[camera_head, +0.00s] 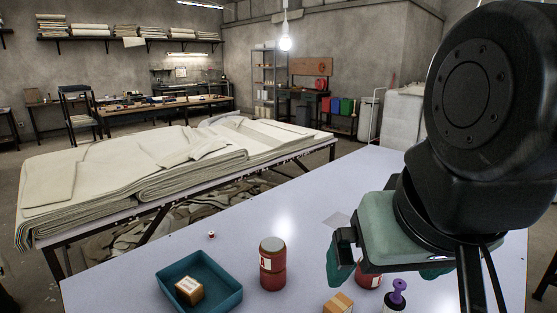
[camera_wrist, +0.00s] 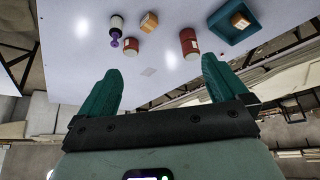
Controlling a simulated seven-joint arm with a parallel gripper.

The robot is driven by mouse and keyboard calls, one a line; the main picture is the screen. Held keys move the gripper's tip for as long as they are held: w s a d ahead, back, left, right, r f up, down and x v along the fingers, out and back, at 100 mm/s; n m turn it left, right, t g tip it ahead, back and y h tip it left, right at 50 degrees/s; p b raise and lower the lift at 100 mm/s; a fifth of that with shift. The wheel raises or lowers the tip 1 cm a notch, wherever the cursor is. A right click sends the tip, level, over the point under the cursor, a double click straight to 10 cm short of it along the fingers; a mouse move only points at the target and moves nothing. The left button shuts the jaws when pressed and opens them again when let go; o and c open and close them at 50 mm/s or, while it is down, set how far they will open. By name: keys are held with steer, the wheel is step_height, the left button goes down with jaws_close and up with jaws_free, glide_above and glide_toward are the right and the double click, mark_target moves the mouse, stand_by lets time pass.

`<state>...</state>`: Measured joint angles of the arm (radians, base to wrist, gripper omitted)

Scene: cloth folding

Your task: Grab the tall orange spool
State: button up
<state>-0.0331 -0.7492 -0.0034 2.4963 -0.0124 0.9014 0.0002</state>
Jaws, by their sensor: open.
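A tall reddish-orange cylinder (camera_head: 272,262) with a pale label stands upright on the table, right of the teal tray. It best fits the tall orange spool, and it also shows in the wrist view (camera_wrist: 189,43). A shorter reddish-orange cylinder (camera_wrist: 131,47) stands apart from it; in the head view it is partly hidden beneath my gripper (camera_head: 388,271). My gripper is open and above the table, to the right of the tall cylinder in the head view. In the wrist view the space between its teal fingers (camera_wrist: 161,70) is empty, and the tall cylinder lies beyond the right fingertip.
The teal tray (camera_head: 233,295) holds a small box (camera_head: 189,289). Another box (camera_head: 340,304) and a purple-topped item (camera_head: 398,291) stand near the front. A tiny red item (camera_head: 211,234) lies near the far edge. The table (camera_head: 300,217) is largely clear behind the tall cylinder.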

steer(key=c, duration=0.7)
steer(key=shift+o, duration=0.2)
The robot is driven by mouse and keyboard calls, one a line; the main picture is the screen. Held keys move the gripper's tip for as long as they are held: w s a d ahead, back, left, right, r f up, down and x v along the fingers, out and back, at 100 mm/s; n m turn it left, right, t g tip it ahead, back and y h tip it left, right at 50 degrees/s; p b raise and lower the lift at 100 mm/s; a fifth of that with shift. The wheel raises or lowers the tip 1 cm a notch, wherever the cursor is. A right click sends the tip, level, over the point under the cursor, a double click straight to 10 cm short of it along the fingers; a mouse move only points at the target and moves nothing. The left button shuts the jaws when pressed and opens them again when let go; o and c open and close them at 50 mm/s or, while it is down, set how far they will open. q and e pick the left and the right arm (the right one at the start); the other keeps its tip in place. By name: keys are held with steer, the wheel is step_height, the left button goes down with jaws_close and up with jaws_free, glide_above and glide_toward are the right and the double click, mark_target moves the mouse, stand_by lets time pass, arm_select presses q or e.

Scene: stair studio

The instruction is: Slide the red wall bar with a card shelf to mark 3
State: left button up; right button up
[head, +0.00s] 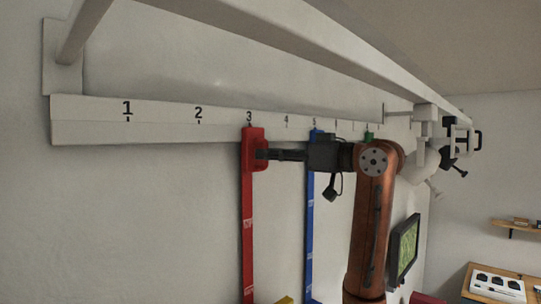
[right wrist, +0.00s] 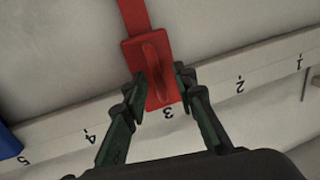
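The red wall bar (head: 247,220) hangs from the white numbered rail (head: 165,112), its red slider block (head: 249,138) at mark 3. In the right wrist view the block (right wrist: 133,52) has a raised red handle and sits beside the upside-down "3". No card shelf can be made out; the bar's lower end is cut off. My right gripper (head: 268,154) reaches the block from the right. In the right wrist view its dark fingers (right wrist: 158,82) are apart, one on each side of the handle, with gaps to it. My left gripper is not in view.
A blue bar (head: 310,220) hangs near mark 5, behind my right arm, with a green slider (head: 369,136) farther right. A long beam (head: 300,55) runs above the rail. The rail at marks 1 and 2 is clear.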

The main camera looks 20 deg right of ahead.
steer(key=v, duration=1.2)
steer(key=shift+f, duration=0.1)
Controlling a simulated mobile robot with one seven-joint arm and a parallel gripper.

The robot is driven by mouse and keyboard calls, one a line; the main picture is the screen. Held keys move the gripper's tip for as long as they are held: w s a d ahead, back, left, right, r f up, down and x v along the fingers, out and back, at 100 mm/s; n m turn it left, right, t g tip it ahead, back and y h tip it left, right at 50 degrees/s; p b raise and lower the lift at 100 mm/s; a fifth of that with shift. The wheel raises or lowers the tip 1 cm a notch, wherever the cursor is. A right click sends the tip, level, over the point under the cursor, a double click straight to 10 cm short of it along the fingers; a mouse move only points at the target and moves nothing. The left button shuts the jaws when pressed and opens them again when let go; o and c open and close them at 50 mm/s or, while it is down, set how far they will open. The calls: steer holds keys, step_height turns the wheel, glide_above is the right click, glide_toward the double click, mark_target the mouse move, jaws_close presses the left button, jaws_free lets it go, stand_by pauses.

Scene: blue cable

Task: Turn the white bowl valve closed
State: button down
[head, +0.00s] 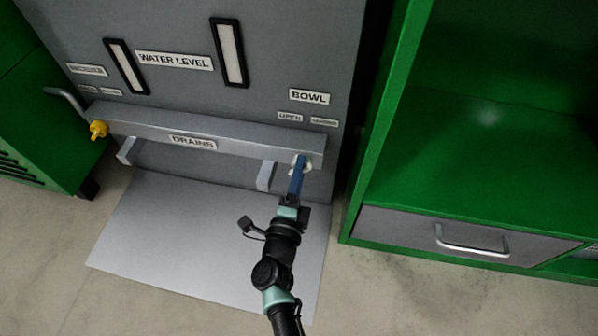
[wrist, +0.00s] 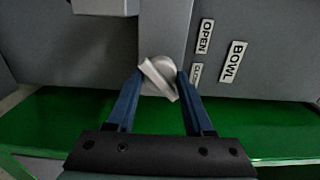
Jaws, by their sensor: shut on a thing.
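The white bowl valve (head: 307,166) is at the right end of the grey drains bar, below the BOWL label (head: 309,96). In the wrist view the valve (wrist: 158,80) has a flat handle, tilted, with its lower end to the right, and a rounded part behind it. My gripper (head: 299,172) reaches up to the valve from below. In the wrist view the blue fingers of my gripper (wrist: 160,84) are on either side of the handle, shut on it. The fingers hide part of the valve in the head view.
A yellow valve (head: 98,129) is at the bar's left end, near a bent grey pipe (head: 66,101). A green shelf unit (head: 480,190) with a grey drawer (head: 400,232) stands close on the right. A pale sheet (head: 180,235) lies on the floor below the bar.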

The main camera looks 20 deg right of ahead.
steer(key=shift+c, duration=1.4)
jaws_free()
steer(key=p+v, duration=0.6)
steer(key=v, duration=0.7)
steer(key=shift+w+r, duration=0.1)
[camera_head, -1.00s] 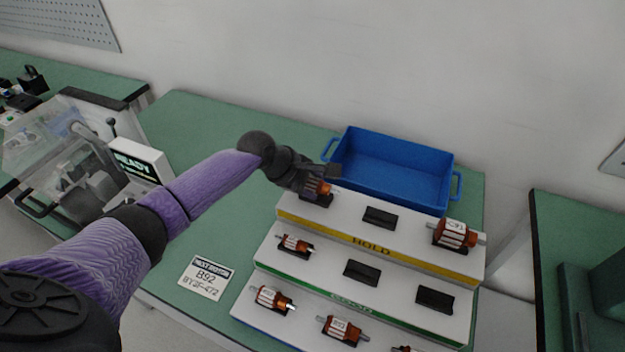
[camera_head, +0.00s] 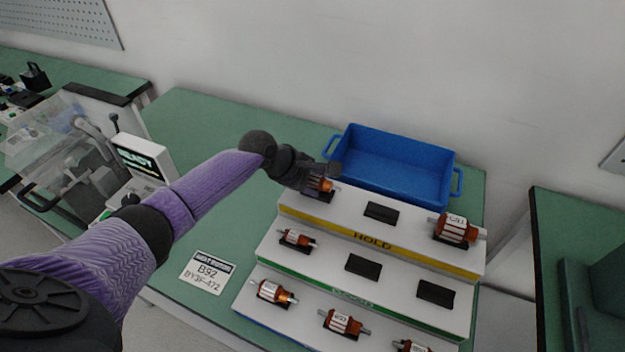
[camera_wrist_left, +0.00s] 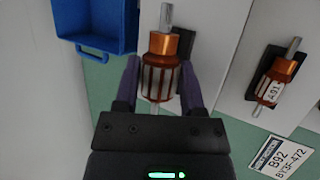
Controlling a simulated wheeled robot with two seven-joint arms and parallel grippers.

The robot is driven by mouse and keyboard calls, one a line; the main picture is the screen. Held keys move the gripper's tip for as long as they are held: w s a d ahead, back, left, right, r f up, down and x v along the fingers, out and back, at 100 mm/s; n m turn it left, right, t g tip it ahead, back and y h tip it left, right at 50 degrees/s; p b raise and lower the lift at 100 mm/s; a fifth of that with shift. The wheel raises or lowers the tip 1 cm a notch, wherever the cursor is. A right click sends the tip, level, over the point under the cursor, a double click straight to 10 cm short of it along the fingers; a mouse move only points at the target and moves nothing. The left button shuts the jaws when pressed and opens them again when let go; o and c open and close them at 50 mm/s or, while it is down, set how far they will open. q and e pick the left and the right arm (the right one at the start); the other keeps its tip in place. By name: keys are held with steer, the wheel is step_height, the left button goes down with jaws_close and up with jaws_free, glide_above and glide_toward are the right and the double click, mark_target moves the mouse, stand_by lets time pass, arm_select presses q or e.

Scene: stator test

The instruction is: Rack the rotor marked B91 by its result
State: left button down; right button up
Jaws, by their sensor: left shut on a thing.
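My left gripper (camera_wrist_left: 160,92) is shut around a copper-and-white rotor (camera_wrist_left: 160,72) with a metal shaft. In the head view this rotor (camera_head: 322,185) is at the left end of the top HOLD step of the rack (camera_head: 410,251), mostly hidden by my left gripper (camera_head: 318,182). The wrist view shows it over a dark cradle. I cannot read its mark. A rotor with a tag that looks like A91 (camera_wrist_left: 279,80) lies in a cradle on the step below. My right gripper is not in view.
A blue bin (camera_head: 392,170) stands behind the rack. Other rotors lie on the top right (camera_head: 455,230) and lower steps, with several empty cradles between. A B92 card (camera_head: 207,272) lies left of the rack. A tester reading READY (camera_head: 140,158) stands further left.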

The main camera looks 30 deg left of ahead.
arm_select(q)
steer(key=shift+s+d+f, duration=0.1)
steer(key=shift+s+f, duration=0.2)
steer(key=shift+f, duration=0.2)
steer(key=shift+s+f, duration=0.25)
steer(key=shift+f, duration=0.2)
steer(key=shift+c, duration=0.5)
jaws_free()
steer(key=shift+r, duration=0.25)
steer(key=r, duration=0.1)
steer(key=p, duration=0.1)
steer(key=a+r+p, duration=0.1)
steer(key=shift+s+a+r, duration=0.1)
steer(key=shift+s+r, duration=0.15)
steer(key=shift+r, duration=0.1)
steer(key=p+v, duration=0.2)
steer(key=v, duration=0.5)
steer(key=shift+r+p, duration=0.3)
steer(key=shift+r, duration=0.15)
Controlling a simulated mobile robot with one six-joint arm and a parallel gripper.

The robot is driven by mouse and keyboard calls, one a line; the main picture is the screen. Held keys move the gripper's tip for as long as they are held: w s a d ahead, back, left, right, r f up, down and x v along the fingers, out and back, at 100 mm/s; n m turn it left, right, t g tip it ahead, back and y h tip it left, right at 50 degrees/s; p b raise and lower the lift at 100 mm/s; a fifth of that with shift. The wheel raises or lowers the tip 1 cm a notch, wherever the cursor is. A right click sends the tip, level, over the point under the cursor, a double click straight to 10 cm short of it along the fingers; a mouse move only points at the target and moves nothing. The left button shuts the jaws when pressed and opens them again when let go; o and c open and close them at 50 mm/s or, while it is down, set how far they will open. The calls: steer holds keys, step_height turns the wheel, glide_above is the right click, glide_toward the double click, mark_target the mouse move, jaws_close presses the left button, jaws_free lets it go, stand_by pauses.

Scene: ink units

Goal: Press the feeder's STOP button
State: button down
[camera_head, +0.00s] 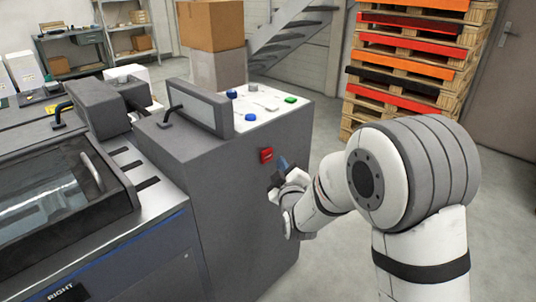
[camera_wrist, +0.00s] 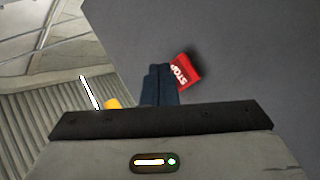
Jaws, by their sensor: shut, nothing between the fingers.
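The red STOP button (camera_head: 266,155) sits on the front side wall of the grey feeder cabinet (camera_head: 235,195), below its top edge. In the wrist view the STOP button (camera_wrist: 187,72) shows its white lettering, tilted, just right of my fingertips. My gripper (camera_head: 279,170) is shut and empty, close to the cabinet wall, slightly right of and below the button in the head view. In the wrist view my gripper's fingers (camera_wrist: 160,82) are together and overlap the button's left edge. I cannot tell whether they touch it.
The white control panel (camera_head: 262,105) on top of the cabinet has blue, green and grey buttons. A tilted screen (camera_head: 200,107) stands beside it. A pallet stack (camera_head: 412,65) stands behind at right. Cardboard boxes (camera_head: 211,28) stand behind the cabinet. Open floor lies between cabinet and pallets.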

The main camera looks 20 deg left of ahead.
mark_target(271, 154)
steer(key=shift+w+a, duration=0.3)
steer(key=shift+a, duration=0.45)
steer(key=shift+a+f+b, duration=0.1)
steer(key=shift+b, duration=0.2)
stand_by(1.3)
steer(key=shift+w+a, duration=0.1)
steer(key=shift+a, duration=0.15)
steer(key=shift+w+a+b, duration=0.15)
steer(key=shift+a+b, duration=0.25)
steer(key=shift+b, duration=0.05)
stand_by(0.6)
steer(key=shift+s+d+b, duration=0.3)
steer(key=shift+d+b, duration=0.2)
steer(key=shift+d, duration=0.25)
━━━━━━━━━━
## [Written exercise]
Only a number is wanted: how many lines of the data above contain "instruction"?

## [Solution for this exercise]
2